EU-wide banks have improved their capital positions in 2015, though banks must increase efforts to reduce bad loans, the European Banking Authority (EBA) said in a new report published Tuesday.
"This transparency exercise, the EBA's fifth annual release of consistent bank by bank data, demonstrates an increasing resilience in the EU banking sector as capital levels have strengthened further," said Piers Haben, director of oversight at EBA, in a statement.
"Nonetheless, EU banks will need to continue addressing the level of non-performing loans which remain a drag on profitability," he added
The EBA's report covered 105 banks based in 21 European countries which amounts to 70 percent of banking activity in the European Union, for the period from late December 2014 to end June this year.

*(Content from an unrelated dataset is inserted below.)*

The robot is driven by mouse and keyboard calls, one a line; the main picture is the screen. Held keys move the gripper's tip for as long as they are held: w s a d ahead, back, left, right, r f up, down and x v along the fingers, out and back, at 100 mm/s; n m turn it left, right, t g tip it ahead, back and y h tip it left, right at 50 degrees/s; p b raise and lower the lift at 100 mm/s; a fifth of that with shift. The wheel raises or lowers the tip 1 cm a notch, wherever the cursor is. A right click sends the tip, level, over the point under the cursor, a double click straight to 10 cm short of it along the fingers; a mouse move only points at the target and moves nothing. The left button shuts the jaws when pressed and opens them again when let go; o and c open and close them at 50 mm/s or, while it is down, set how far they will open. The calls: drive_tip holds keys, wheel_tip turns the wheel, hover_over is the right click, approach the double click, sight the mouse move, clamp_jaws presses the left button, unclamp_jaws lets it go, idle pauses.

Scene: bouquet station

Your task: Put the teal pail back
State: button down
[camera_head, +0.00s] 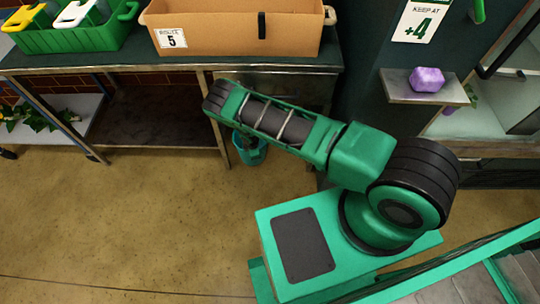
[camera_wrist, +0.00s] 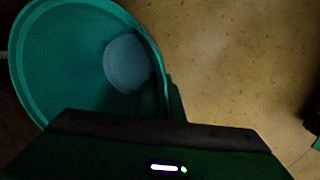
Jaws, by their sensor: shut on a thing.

It showed that in general European banks strengthened their capital positions by raising additional equity and retaining earnings, "placing them in a better position to increase lending to the real economy," said the authority based in London.
The average core equity ratio of capital to risk-weighted assets rose to 12.8 percent as of June 2015, it said.
While profitablity has improved, it remains weak by historical standards weighed down by bad debt at close to 6.0 percent of total loans.
Regarding sovereign debt, EBA said the data showed that "a home bias when investing in sovereign debt is still relevant although gradually receding, as banks reported in June 2015 an increase in their holdings of non-domestic sovereign debt."